There are cases where you do want to run a diesel like that - some of the custom tractor pulling engines will smoke an awful lot while they're spooling up and pulling, but that's an engine that's making insane horsepower for a short period of time, and they don't have a particularly long service life (like any competition engine). I believe they run on the rich side to use the excess fuel to keep combustion temperatures down (a stoichiometric mixture is usually far, far too hot). But on a road engine, it's just pointless engine abuse for style points (among the few people who actually think it's cool).
I've only ever seen it once when I was in an EV Uber (it was a Model S) behind a pickup truck in Baltimore and the pickup kept blasting us with massive amounts of black soot (presumably because we were in an EV).
There's a political element of "Truck Driving Republican" vs. "EV Driving Liberal" that powers some of this. I think Elon has been at last partially trying to reduce this polarization with how he behaves online to widen Tesla's appeal (though maybe I'm attributing too much intentionality here).

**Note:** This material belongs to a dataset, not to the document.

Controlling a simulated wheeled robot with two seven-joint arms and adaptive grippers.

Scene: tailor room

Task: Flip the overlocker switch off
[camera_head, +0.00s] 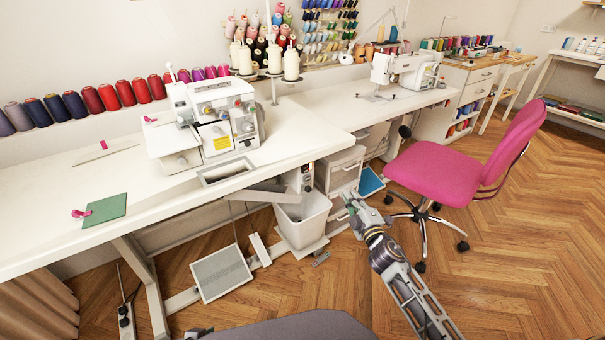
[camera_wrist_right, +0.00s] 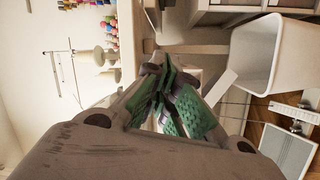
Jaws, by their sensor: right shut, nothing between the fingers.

On the west coast I was tailed super aggressively by a pickup in my model 3 on 280 which was a little scary (blinding me with headlights, switching lanes to stay 1 inch behind me). I watched cameras after to see if I cut him off or something, but I didn't. It has made me more wary of pick up trucks in general though.
That sucks. I wish it were an automatic open-and-shut case to prosecute dangerous driving / vehicular assault like this when a court is provided with dashcam evidence.